- Problem:
Copy out every record precisely.

- Provided data:
──────────

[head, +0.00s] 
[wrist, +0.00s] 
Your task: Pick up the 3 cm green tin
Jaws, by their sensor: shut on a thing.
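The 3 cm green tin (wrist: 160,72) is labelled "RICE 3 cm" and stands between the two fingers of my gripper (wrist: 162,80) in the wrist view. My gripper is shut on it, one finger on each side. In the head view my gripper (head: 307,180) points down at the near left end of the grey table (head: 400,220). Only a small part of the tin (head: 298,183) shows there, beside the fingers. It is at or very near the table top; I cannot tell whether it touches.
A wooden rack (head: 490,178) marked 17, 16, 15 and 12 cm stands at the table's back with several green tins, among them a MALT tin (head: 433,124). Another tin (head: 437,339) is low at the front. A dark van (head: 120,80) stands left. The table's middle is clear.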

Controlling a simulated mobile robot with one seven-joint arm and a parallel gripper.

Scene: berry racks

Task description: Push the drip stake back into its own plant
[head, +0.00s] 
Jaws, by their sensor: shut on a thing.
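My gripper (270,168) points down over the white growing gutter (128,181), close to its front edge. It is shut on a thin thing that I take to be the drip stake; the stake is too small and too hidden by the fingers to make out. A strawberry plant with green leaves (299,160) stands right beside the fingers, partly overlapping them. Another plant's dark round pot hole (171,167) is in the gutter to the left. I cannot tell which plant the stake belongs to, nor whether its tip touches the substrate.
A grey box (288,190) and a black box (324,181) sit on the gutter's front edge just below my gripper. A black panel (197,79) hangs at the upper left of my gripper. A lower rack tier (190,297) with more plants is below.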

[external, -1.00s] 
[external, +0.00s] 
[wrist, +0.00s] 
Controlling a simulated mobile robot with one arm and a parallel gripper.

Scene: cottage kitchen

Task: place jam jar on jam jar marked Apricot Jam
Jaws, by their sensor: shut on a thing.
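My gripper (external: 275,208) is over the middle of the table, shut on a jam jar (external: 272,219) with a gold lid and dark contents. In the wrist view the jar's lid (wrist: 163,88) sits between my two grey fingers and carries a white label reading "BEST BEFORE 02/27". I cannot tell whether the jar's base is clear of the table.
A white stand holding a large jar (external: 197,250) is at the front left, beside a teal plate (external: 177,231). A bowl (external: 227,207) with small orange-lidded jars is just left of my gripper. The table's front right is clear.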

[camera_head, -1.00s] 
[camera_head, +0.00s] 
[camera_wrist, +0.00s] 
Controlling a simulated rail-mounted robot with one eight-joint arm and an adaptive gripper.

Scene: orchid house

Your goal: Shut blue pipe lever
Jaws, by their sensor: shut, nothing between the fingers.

──────────

- Output of the exercise:
[head, +0.00s] 
[wrist, +0.00s] 
Your task: Pick up the 3 cm green tin
Jaws, by their sensor: shut on a thing.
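The 3 cm green tin (wrist: 160,72) is labelled "RICE 3 cm" and stands between the two fingers of my gripper (wrist: 162,80) in the wrist view. My gripper is shut on it, one finger on each side. In the head view my gripper (head: 307,180) points down at the near left end of the grey table (head: 400,220). Only a small part of the tin (head: 298,183) shows there, beside the fingers. It is at or very near the table top; I cannot tell whether it touches.
A wooden rack (head: 490,178) marked 17, 16, 15 and 12 cm stands at the table's back with several green tins, among them a MALT tin (head: 433,124). Another tin (head: 437,339) is low at the front. A dark van (head: 120,80) stands left. The table's middle is clear.

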Controlling a simulated mobile robot with one seven-joint arm and a parallel gripper.

Scene: berry racks

Task description: Push the drip stake back into its own plant
[head, +0.00s] 
Jaws, by their sensor: shut on a thing.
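My gripper (270,168) points down over the white growing gutter (128,181), close to its front edge. It is shut on a thin thing that I take to be the drip stake; the stake is too small and too hidden by the fingers to make out. A strawberry plant with green leaves (299,160) stands right beside the fingers, partly overlapping them. Another plant's dark round pot hole (171,167) is in the gutter to the left. I cannot tell which plant the stake belongs to, nor whether its tip touches the substrate.
A grey box (288,190) and a black box (324,181) sit on the gutter's front edge just below my gripper. A black panel (197,79) hangs at the upper left of my gripper. A lower rack tier (190,297) with more plants is below.

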[external, -1.00s] 
[external, +0.00s] 
[wrist, +0.00s] 
Controlling a simulated mobile robot with one arm and a parallel gripper.

Scene: cottage kitchen

Task: place jam jar on jam jar marked Apricot Jam
Jaws, by their sensor: shut on a thing.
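My gripper (external: 275,208) is over the middle of the table, shut on a jam jar (external: 272,219) with a gold lid and dark contents. In the wrist view the jar's lid (wrist: 163,88) sits between my two grey fingers and carries a white label reading "BEST BEFORE 02/27". I cannot tell whether the jar's base is clear of the table.
A white stand holding a large jar (external: 197,250) is at the front left, beside a teal plate (external: 177,231). A bowl (external: 227,207) with small orange-lidded jars is just left of my gripper. The table's front right is clear.

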[camera_head, -1.00s] 
[camera_head, +0.00s] 
[camera_wrist, +0.00s] 
Controlling a simulated rail-mounted robot with one eight-joint arm and an adaptive gripper.

Scene: orchid house

Your goal: Shut blue pipe lever
Jaws, by their sensor: shut, nothing between the fingers.

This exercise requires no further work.